Copy down every line where the string "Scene" shows up.

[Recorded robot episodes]
--------------------

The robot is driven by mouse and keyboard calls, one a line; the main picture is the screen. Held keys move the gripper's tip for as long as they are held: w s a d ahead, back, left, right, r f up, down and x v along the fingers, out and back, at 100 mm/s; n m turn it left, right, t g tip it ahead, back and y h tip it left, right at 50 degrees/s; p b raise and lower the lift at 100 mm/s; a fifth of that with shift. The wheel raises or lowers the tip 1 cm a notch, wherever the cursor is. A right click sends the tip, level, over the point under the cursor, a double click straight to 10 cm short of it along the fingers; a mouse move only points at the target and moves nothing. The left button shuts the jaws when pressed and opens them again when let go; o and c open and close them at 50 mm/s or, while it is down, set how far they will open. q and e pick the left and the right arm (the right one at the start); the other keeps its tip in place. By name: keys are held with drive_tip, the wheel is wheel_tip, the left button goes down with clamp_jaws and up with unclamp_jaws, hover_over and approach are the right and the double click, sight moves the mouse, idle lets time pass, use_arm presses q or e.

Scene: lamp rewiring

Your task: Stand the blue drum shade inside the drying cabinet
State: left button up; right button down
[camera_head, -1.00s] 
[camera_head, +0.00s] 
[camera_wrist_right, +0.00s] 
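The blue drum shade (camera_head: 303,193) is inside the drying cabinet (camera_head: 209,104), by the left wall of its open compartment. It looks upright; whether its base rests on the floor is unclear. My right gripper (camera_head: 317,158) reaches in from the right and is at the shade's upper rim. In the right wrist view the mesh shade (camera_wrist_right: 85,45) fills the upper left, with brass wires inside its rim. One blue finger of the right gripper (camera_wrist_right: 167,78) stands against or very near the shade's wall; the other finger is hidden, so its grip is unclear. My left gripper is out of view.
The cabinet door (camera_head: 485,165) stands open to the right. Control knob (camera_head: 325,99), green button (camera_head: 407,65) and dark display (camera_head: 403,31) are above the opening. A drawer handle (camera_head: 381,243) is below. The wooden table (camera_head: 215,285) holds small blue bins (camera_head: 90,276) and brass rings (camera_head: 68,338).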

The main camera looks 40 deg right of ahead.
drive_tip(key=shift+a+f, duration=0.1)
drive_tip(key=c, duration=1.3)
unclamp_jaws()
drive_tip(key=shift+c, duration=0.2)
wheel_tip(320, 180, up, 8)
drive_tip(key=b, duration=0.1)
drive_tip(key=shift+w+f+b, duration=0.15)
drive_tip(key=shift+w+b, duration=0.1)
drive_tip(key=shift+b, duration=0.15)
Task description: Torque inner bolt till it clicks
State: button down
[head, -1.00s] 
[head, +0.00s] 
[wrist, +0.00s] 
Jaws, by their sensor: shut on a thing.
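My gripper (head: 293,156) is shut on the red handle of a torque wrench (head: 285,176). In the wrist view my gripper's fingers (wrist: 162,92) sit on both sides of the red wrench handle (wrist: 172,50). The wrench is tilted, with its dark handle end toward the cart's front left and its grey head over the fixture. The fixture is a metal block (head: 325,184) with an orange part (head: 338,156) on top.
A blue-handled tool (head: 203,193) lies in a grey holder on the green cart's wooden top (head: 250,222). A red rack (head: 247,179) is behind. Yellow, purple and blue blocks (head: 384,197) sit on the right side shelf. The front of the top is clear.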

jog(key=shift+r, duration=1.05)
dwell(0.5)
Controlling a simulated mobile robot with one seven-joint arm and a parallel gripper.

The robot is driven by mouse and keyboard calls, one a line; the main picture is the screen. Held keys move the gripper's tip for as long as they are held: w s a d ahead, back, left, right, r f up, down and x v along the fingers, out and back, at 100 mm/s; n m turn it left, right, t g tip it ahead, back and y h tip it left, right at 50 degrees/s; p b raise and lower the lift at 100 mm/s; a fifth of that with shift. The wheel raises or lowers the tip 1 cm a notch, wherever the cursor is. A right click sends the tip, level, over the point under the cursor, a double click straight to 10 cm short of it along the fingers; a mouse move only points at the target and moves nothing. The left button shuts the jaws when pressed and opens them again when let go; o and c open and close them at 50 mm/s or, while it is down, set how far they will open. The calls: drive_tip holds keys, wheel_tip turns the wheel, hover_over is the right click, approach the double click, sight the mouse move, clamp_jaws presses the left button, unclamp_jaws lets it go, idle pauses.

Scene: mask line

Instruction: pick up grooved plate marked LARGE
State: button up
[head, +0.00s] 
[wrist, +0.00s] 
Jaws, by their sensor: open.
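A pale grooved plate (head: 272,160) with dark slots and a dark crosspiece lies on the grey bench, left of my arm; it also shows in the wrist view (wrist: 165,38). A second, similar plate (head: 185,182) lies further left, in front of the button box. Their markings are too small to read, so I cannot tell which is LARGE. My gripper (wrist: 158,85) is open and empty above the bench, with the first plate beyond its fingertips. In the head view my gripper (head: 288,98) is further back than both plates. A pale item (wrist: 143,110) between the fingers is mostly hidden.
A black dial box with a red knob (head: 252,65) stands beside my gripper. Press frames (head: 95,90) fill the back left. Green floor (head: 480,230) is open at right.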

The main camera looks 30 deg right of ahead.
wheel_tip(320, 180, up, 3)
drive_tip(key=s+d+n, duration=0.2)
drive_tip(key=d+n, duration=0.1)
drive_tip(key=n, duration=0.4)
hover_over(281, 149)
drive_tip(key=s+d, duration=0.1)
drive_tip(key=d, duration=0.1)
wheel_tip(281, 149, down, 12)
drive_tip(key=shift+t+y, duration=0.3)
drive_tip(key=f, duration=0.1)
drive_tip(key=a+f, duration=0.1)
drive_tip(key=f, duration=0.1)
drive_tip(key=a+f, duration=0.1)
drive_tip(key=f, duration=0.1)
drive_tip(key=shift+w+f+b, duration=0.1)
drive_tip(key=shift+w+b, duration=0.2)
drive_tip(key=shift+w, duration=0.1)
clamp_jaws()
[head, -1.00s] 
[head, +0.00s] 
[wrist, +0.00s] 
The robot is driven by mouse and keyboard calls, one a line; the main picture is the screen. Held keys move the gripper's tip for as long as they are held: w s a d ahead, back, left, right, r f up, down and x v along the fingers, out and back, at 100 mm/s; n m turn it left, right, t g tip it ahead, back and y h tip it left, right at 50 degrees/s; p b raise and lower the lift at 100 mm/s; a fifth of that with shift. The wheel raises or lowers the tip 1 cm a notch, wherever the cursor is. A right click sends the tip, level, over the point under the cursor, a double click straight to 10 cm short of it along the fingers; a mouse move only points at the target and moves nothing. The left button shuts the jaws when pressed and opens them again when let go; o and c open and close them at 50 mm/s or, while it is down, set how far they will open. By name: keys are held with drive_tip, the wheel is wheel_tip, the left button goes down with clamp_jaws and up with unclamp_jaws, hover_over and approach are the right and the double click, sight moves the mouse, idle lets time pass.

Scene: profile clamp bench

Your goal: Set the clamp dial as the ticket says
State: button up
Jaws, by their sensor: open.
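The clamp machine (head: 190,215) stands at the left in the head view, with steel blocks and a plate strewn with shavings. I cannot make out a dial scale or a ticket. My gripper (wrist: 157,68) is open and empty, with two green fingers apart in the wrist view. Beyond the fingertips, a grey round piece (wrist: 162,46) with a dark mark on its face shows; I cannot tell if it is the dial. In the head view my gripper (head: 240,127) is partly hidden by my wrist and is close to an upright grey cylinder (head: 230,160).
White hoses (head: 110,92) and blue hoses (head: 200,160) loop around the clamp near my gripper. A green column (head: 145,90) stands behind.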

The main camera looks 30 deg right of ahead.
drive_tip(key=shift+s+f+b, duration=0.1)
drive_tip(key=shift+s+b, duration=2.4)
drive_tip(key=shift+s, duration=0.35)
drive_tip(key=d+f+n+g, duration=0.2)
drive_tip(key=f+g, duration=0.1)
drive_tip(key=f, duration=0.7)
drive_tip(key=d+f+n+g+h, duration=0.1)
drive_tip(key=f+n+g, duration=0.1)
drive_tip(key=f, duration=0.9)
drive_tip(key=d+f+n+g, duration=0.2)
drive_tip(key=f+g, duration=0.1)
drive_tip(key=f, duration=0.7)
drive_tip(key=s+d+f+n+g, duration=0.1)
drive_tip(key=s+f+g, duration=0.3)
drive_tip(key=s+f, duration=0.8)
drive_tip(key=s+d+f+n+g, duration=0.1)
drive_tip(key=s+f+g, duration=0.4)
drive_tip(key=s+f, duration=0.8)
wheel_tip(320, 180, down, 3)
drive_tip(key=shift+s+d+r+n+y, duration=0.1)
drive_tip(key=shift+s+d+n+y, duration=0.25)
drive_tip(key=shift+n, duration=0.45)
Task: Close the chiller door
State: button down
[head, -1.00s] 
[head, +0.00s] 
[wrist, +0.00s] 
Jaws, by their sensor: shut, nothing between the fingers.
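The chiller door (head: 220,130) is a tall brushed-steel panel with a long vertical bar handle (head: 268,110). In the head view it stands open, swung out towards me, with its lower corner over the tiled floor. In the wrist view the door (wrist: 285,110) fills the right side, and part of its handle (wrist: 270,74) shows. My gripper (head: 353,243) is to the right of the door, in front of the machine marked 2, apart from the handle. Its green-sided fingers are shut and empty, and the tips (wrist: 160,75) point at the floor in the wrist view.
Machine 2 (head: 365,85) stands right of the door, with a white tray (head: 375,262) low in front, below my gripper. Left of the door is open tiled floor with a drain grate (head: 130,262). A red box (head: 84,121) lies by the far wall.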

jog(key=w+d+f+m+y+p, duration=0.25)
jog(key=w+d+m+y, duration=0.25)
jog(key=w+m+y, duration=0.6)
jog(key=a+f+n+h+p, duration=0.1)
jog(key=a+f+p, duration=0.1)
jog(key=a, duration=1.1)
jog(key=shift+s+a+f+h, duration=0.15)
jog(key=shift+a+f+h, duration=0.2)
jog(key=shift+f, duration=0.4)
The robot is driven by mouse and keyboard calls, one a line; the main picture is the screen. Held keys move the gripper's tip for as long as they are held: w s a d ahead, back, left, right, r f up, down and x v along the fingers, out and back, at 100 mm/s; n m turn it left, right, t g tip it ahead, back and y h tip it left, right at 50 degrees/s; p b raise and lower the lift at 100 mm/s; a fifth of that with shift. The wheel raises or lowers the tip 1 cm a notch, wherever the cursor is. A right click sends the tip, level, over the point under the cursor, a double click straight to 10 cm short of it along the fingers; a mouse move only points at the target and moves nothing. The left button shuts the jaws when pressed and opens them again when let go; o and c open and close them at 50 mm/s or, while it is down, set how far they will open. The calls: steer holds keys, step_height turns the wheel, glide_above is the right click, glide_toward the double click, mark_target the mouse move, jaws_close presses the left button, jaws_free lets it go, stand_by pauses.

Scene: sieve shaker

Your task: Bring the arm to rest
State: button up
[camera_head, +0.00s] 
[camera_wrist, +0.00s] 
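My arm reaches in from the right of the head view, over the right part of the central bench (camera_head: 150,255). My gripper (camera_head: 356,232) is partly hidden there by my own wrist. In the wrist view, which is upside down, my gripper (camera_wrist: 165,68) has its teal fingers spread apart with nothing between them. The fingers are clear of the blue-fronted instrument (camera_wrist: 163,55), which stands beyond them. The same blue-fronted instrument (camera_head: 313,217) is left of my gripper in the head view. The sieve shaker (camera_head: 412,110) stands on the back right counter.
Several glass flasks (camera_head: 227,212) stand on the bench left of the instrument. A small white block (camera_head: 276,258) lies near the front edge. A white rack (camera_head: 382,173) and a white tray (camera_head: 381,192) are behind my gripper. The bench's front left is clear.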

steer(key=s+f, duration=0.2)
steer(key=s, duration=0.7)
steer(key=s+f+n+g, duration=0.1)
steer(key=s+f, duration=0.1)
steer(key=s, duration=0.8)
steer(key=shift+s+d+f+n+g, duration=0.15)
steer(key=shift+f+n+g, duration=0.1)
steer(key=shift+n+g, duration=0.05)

--------------------

ANSWER IN FULL:
Scene: lamp rewiring
Scene: mask line
Scene: profile clamp bench
Scene: sieve shaker

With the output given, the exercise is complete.